Robot episode records =
◆ ◆ ◆ ◆ ◆
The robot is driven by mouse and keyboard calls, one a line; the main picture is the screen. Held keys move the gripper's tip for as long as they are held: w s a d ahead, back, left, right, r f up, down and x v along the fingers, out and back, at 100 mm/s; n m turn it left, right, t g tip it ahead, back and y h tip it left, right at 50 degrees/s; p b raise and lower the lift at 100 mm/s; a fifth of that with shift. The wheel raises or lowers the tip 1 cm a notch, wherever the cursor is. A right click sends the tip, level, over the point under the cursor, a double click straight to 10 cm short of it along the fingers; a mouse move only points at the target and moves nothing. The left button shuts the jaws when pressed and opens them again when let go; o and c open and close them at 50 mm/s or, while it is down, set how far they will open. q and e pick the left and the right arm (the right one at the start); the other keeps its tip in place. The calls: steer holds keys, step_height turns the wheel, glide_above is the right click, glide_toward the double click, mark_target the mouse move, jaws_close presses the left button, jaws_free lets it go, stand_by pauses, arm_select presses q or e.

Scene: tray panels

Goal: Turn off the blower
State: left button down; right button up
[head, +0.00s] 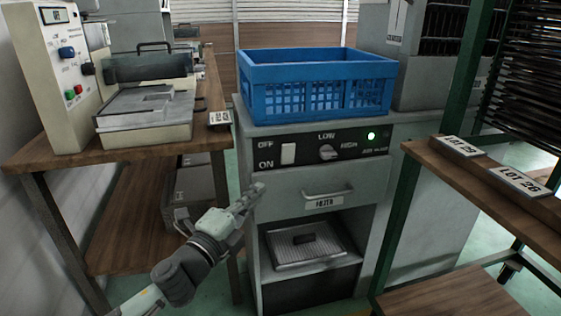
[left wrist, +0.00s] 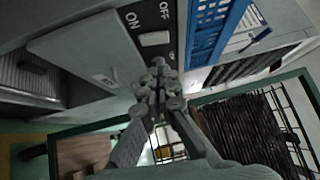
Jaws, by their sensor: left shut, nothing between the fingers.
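The blower cabinet is grey, with a dark control panel (head: 335,147) across its upper front. A white rocker switch (head: 288,154) sits at the panel's left, between the OFF label above and the ON label below. The switch also shows in the left wrist view (left wrist: 154,39), just beyond my fingertips. A round knob (head: 328,152) is marked LOW and HIGH. A green lamp (head: 371,136) is lit at the panel's right. My left gripper (head: 255,190) is shut and empty, below and left of the switch. It also shows in the left wrist view (left wrist: 158,75). My right gripper is not in view.
A blue crate (head: 317,72) sits on top of the cabinet. A drawer handle (head: 328,193) sticks out below the panel. A wooden bench (head: 110,156) with a machine stands left. A green-framed rack (head: 395,214) with wooden shelves stands close at right.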

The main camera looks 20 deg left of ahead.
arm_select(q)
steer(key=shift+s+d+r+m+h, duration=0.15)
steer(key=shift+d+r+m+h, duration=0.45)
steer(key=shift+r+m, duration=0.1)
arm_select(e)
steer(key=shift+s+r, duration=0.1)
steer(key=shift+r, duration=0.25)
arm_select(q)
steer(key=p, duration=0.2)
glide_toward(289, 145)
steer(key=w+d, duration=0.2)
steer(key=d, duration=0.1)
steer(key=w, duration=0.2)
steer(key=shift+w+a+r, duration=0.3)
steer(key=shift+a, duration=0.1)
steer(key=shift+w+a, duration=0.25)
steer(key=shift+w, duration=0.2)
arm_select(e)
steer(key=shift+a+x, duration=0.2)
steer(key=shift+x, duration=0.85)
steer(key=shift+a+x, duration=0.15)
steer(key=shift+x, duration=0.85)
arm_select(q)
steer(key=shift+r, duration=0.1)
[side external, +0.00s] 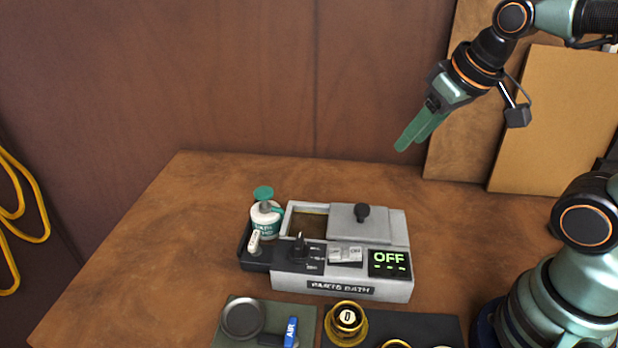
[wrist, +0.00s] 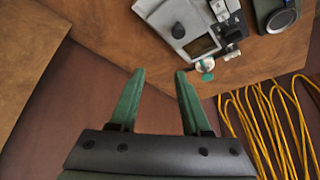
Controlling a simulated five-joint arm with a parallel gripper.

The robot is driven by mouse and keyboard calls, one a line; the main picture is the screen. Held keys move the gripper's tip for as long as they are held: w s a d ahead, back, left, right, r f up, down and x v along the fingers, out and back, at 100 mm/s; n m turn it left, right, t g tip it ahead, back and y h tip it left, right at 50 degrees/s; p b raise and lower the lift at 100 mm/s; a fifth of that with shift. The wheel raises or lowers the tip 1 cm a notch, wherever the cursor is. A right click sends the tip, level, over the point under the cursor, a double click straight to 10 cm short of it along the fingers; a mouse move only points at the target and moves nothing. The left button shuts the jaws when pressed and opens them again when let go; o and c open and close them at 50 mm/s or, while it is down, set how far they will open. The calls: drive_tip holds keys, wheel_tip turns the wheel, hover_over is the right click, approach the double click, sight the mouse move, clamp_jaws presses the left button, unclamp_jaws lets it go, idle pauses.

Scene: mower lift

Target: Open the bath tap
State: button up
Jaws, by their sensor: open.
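The grey parts bath (side external: 345,287) stands on the brown bench in the side view, with its OFF display (side external: 388,259) lit green. A small black lever (side external: 299,248), which looks like the tap, stands upright on the bath's dark front-left panel beside white markings. The bath also shows at the top of the wrist view (wrist: 160,12), where the lever is too small to make out clearly. My gripper (side external: 409,146) is open and empty, high above and behind the bath's right side. Its two green fingers are spread apart in the wrist view (wrist: 160,73).
A white bottle with a teal top (side external: 265,218) stands at the bath's left end. A lid with a black knob (side external: 362,213) covers part of the bath. A round dish (side external: 243,318), a blue AIR lever (side external: 290,331) and a gold ring (side external: 346,325) lie in front. Bench left is clear.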

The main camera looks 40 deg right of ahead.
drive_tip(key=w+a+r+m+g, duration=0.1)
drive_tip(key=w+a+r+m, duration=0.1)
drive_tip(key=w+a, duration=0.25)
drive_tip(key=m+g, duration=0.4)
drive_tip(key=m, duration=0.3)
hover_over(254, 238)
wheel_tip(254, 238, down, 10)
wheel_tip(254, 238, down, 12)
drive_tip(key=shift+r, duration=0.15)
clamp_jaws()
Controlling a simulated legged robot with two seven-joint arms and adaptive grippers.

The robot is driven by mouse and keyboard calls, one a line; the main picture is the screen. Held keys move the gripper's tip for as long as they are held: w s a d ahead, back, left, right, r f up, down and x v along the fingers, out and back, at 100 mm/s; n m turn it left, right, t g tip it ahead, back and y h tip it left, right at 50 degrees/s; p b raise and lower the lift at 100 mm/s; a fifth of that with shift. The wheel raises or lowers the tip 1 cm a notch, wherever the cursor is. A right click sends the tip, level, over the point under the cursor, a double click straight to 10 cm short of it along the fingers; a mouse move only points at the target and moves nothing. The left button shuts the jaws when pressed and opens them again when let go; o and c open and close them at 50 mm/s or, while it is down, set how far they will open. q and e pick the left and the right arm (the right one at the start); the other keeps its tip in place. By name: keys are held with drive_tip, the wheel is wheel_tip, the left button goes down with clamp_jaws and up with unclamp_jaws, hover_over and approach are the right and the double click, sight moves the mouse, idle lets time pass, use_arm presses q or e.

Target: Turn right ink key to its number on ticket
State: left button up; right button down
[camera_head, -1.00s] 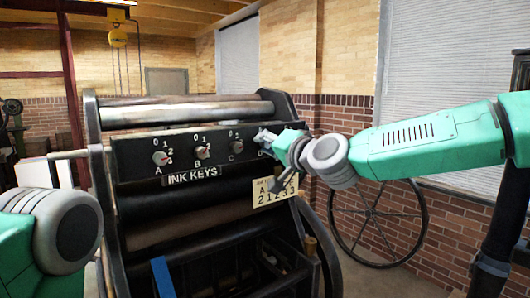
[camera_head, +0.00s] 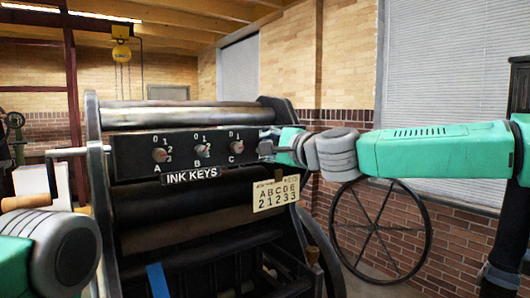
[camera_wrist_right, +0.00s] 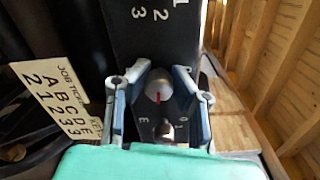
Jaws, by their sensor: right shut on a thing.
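The black press panel (camera_head: 183,140) marked INK KEYS carries round grey keys A (camera_head: 160,155), B (camera_head: 202,151) and C (camera_head: 237,147); the panel's right end is hidden by my right gripper (camera_head: 266,146). In the right wrist view the two fingers of that gripper (camera_wrist_right: 160,92) are shut on a grey ink key (camera_wrist_right: 158,86) with a red pointer mark facing down the picture. An E shows near it. The job ticket (camera_head: 276,194) reads A B C D E over 2 1 2 3 3; it also shows in the right wrist view (camera_wrist_right: 62,100). My left gripper is out of view.
The press rollers (camera_head: 185,115) lie above the panel. A spoked wheel (camera_head: 380,228) stands by the brick wall at right. A crank with a wooden handle (camera_head: 25,201) sticks out at the left, close to my left arm.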

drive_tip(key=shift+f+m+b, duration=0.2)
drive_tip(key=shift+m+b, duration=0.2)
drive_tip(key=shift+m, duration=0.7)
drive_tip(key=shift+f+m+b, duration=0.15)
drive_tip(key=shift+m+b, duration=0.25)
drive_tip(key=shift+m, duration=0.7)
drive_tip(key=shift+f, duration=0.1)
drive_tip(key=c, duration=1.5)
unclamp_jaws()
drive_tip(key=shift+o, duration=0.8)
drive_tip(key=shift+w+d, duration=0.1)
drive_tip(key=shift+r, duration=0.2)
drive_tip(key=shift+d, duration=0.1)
◆ ◆ ◆ ◆ ◆
WHAT TO DO = Write out the records above once more, word for word, with no pictures.

EXERCISE ANSWER =
The robot is driven by mouse and keyboard calls, one a line; the main picture is the screen. Held keys move the gripper's tip for as long as they are held: w s a d ahead, back, left, right, r f up, down and x v along the fingers, out and back, at 100 mm/s; n m turn it left, right, t g tip it ahead, back and y h tip it left, right at 50 degrees/s; p b raise and lower the lift at 100 mm/s; a fifth of that with shift. The wheel raises or lowers the tip 1 cm a notch, wherever the cursor is. A right click sends the tip, level, over the point under the cursor, a double click straight to 10 cm short of it along the fingers; a mouse move only points at the target and moves nothing. The left button shuts the jaws when pressed and opens them again when let go; o and c open and close them at 50 mm/s or, while it is down, set how far they will open. q and e pick the left and the right arm (the right one at the start); the other keeps its tip in place. The calls: steer holds keys, step_height turns the wheel, glide_above is the right click, glide_toward the double click, mark_target the mouse move, jaws_close presses the left button, jaws_free lets it go, stand_by pauses, arm_select presses q or e.

Scene: tray panels

Goal: Turn off the blower
State: left button down; right button up
[head, +0.00s] 
[left wrist, +0.00s] 
Jaws, by their sensor: left shut, nothing between the fingers.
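The blower cabinet is grey, with a dark control panel (head: 335,147) across its upper front. A white rocker switch (head: 288,154) sits at the panel's left, between the OFF label above and the ON label below. The switch also shows in the left wrist view (left wrist: 154,39), just beyond my fingertips. A round knob (head: 328,152) is marked LOW and HIGH. A green lamp (head: 371,136) is lit at the panel's right. My left gripper (head: 255,190) is shut and empty, below and left of the switch. It also shows in the left wrist view (left wrist: 158,75). My right gripper is not in view.
A blue crate (head: 317,72) sits on top of the cabinet. A drawer handle (head: 328,193) sticks out below the panel. A wooden bench (head: 110,156) with a machine stands left. A green-framed rack (head: 395,214) with wooden shelves stands close at right.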

The main camera looks 20 deg left of ahead.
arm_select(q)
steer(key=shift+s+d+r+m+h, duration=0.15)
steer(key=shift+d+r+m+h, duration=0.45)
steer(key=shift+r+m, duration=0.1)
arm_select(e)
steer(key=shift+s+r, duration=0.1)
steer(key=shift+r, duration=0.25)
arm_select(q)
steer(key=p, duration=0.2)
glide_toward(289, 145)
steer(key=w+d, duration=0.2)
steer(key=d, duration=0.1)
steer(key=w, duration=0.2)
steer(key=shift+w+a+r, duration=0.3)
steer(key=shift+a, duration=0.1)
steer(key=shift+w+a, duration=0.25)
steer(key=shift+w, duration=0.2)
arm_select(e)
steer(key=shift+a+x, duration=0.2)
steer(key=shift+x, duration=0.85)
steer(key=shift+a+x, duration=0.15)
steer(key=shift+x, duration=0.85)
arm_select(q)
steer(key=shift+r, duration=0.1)
[side external, +0.00s] 
[wrist, +0.00s] 
Controlling a simulated five-joint arm with a parallel gripper.

The robot is driven by mouse and keyboard calls, one a line; the main picture is the screen. Held keys move the gripper's tip for as long as they are held: w s a d ahead, back, left, right, r f up, down and x v along the fingers, out and back, at 100 mm/s; n m turn it left, right, t g tip it ahead, back and y h tip it left, right at 50 degrees/s; p b raise and lower the lift at 100 mm/s; a fifth of that with shift. The wheel raises or lowers the tip 1 cm a notch, wherever the cursor is. A right click sends the tip, level, over the point under the cursor, a double click straight to 10 cm short of it along the fingers; a mouse move only points at the target and moves nothing. The left button shuts the jaws when pressed and opens them again when let go; o and c open and close them at 50 mm/s or, while it is down, set how far they will open. The calls: drive_tip holds keys, wheel_tip turns the wheel, hover_over is the right click, approach the double click, sight the mouse move, clamp_jaws presses the left button, unclamp_jaws lets it go, idle pauses.

Scene: mower lift

Target: Open the bath tap
State: button up
Jaws, by their sensor: open.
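The grey parts bath (side external: 345,287) stands on the brown bench in the side view, with its OFF display (side external: 388,259) lit green. A small black lever (side external: 299,248), which looks like the tap, stands upright on the bath's dark front-left panel beside white markings. The bath also shows at the top of the wrist view (wrist: 160,12), where the lever is too small to make out clearly. My gripper (side external: 409,146) is open and empty, high above and behind the bath's right side. Its two green fingers are spread apart in the wrist view (wrist: 160,73).
A white bottle with a teal top (side external: 265,218) stands at the bath's left end. A lid with a black knob (side external: 362,213) covers part of the bath. A round dish (side external: 243,318), a blue AIR lever (side external: 290,331) and a gold ring (side external: 346,325) lie in front. Bench left is clear.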

The main camera looks 40 deg right of ahead.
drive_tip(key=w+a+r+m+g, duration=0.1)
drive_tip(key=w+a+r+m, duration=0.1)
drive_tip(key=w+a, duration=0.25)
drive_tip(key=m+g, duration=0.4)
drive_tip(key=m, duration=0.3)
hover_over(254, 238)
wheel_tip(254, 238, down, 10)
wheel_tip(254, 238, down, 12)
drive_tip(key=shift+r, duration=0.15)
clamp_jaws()
Controlling a simulated legged robot with two seven-joint arms and adaptive grippers.

The robot is driven by mouse and keyboard calls, one a line; the main picture is the screen. Held keys move the gripper's tip for as long as they are held: w s a d ahead, back, left, right, r f up, down and x v along the fingers, out and back, at 100 mm/s; n m turn it left, right, t g tip it ahead, back and y h tip it left, right at 50 degrees/s; p b raise and lower the lift at 100 mm/s; a fifth of that with shift. The wheel raises or lowers the tip 1 cm a notch, wherever the cursor is. A right click sends the tip, level, over the point under the cursor, a double click straight to 10 cm short of it along the fingers; a mouse move only points at the target and moves nothing. The left button shuts the jaws when pressed and opens them again when let go; o and c open and close them at 50 mm/s or, while it is down, set how far they will open. q and e pick the left and the right arm (the right one at the start); the other keeps its tip in place. By name: keys are held with drive_tip, the wheel is wheel_tip, the left button goes down with clamp_jaws and up with unclamp_jaws, hover_over and approach are the right and the double click, sight moves the mouse, idle lets time pass, use_arm presses q or e.

Target: Turn right ink key to its number on ticket
State: left button up; right button down
[camera_head, -1.00s] 
[camera_head, +0.00s] 
[camera_wrist_right, +0.00s] 
Jaws, by their sensor: right shut on a thing.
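The black press panel (camera_head: 183,140) marked INK KEYS carries round grey keys A (camera_head: 160,155), B (camera_head: 202,151) and C (camera_head: 237,147); the panel's right end is hidden by my right gripper (camera_head: 266,146). In the right wrist view the two fingers of that gripper (camera_wrist_right: 160,92) are shut on a grey ink key (camera_wrist_right: 158,86) with a red pointer mark facing down the picture. An E shows near it. The job ticket (camera_head: 276,194) reads A B C D E over 2 1 2 3 3; it also shows in the right wrist view (camera_wrist_right: 62,100). My left gripper is out of view.
The press rollers (camera_head: 185,115) lie above the panel. A spoked wheel (camera_head: 380,228) stands by the brick wall at right. A crank with a wooden handle (camera_head: 25,201) sticks out at the left, close to my left arm.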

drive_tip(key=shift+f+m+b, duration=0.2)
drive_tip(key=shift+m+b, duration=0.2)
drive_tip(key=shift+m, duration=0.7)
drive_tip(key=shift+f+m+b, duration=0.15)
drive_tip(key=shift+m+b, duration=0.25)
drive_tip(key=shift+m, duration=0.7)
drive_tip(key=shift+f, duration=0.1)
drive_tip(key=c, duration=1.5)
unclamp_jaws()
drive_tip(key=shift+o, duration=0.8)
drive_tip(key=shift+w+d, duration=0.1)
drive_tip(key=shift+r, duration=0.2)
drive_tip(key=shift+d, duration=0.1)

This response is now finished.